By morning, we were all dreaming of the quiet little anchorage where we’d had dinner out in the cockpit the night before we left for Russia. We were within two hours of getting to it when a Finnish Coast Guard boat ran us down. Had we cleared into Finland? No. We had intended to clear in when we got to Helsinki. Apparently were not really allowed even to sail in Finnish waters before we clear in officially, let alone anchor out for the night. The nearest place that we could clear in was about an hour away, off of our course. We had no choice but to go there. The Coast Guard station itself was too shallow for us, but our Coast Guard guy said that he’d come out and process us on our own boat. We were happy about that, at least. They came out in an inflatable and were somewhat friendly about the whole situation, considering that we had been breaking maritime laws. They gave Art a little English-language booklet about what we’re supposed to do, and Art almost mentioned that we already had one, until he thought better of it.
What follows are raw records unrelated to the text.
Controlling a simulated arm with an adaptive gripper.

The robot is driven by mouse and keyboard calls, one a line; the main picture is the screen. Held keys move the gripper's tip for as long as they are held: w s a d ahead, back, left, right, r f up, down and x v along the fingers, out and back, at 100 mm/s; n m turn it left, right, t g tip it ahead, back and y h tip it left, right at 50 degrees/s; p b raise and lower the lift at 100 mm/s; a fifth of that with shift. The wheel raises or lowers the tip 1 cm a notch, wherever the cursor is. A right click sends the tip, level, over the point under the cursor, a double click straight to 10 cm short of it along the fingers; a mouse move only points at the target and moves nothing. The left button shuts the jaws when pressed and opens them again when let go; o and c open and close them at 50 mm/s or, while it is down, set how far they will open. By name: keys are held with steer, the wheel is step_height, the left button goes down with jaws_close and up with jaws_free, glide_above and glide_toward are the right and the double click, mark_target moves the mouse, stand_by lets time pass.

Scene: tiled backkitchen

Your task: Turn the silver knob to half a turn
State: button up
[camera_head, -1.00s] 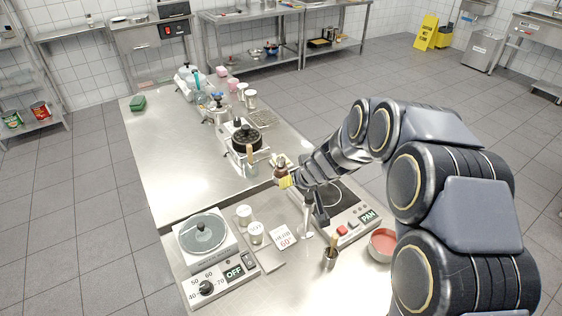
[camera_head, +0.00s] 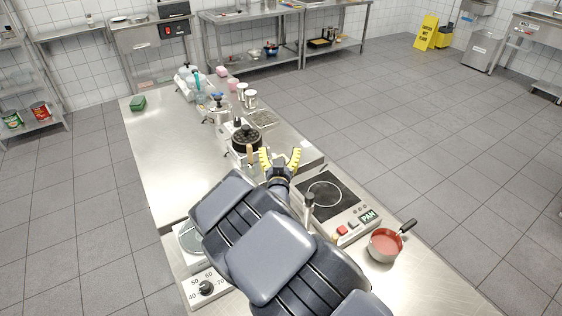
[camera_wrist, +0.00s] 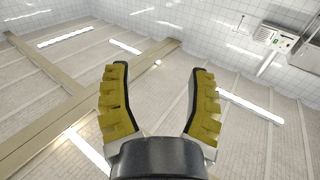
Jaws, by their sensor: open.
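My gripper (camera_head: 280,160) is open and empty, its yellow-padded fingers pointing up and away over the bench beside the black pot. I see no knob that is clearly silver. A dark round knob (camera_head: 206,288) with numbers around it sits on the front of a hotplate unit at the lower left, well apart from my gripper. My arm covers most of that unit and its display.
A black pot (camera_head: 246,139) stands behind.

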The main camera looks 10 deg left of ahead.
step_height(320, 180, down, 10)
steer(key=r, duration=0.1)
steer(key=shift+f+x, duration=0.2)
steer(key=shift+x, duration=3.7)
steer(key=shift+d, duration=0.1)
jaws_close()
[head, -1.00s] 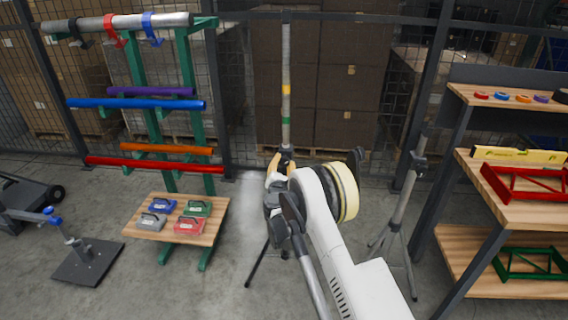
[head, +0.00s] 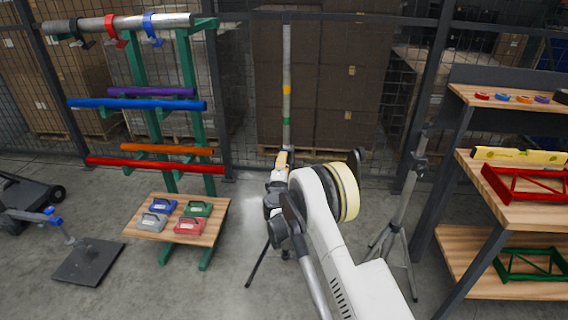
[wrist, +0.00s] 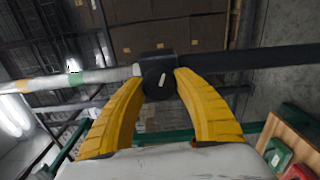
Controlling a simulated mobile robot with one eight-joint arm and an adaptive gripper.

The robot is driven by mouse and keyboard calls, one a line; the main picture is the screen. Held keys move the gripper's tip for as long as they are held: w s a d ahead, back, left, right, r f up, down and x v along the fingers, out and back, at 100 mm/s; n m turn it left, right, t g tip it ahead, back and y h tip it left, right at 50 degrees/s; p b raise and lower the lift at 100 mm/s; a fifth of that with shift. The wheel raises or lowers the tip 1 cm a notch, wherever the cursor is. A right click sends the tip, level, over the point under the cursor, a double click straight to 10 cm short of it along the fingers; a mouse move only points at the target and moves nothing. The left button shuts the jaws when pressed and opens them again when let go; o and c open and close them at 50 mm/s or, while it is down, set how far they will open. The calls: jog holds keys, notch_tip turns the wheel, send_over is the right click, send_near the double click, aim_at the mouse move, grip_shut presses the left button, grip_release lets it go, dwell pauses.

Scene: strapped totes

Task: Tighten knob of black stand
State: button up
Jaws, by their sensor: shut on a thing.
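The black stand (head: 257,266) stands ahead, its black legs partly hidden behind my arm. Its grey pole (head: 287,60) rises upright, with a yellow and a green band. My gripper (head: 283,160) is at the stand's collar, where the pole meets the black lower tube. In the wrist view, the yellow fingers of my gripper (wrist: 159,78) are shut on the round black knob (wrist: 155,87), one finger on each side. A pale mark shows on the knob's face. The black tube (wrist: 275,60) runs to the right and the pole (wrist: 95,77) to the left.
A grey tripod stand (head: 400,200) is close to the right of my arm. A wooden shelf (head: 500,195) stands at the right. A low table (head: 215,222) with several coloured cases and a rack of tubes (head: 195,105) are at the left. A mesh fence (head: 235,90) is behind.

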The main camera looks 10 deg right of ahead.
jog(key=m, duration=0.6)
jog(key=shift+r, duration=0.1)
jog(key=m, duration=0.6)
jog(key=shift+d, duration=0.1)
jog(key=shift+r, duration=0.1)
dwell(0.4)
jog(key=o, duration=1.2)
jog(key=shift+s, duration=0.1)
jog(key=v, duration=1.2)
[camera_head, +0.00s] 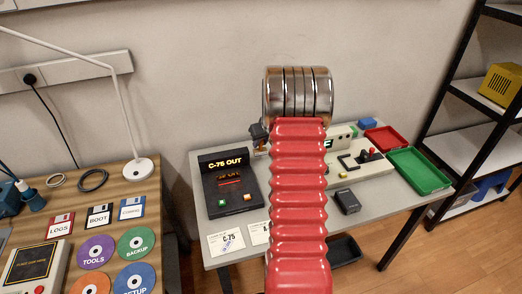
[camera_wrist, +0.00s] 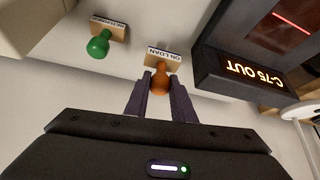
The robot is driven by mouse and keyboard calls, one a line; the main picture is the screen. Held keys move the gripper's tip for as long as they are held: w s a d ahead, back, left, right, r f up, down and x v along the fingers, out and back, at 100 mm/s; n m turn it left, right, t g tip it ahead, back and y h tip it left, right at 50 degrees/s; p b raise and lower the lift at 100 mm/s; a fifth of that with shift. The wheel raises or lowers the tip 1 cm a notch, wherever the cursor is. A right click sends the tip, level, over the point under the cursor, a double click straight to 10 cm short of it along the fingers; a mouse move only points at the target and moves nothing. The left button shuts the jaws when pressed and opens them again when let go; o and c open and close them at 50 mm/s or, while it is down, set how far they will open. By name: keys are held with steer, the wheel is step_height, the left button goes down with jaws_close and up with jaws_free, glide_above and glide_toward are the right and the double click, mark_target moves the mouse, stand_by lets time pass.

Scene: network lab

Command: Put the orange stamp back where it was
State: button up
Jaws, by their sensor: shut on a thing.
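In the wrist view the orange stamp (camera_wrist: 160,86) has a rounded orange handle and a wooden base labelled ON LOAN. My gripper (camera_wrist: 161,78) has its two dark fingers shut on the handle, one on each side. I cannot tell whether the base touches the surface behind it. A green stamp (camera_wrist: 97,47) with a similar labelled base stands to the left, apart from my fingers. In the head view my red ribbed arm hides the orange stamp.
A dark terminal (camera_head: 226,181) reading C-75 OUT sits on the grey table (camera_head: 203,166); in the wrist view it is close to the right of the stamp. Red (camera_head: 386,138) and green (camera_head: 419,170) trays lie at the table's right. Cards (camera_head: 226,241) lie in front of the terminal.

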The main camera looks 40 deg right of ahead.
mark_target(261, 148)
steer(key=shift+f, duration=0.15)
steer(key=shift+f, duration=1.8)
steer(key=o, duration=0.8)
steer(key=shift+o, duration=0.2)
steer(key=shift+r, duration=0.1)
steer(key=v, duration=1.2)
Clearly, we hadn’t read it.

So we lost two more hours in our quest for a calm anchorage, but it was indeed calm and empty when we finally approached it. The whole trip took about twenty-six hours. We dug in our anchor, put the boat back together, had a quiet lunch, and everyone slept but me. I’d been doing nothing but sleeping for the last twenty-four hours.

So now we’re in our quiet anchorage, and we have no idea what we’re doing for the rest of the week. But we’re all really happy that our visit to Saint Petersburg went so well, and that our overnight sails for the season are behind us. We hope you’re all doing great, and hope to hear from you soon.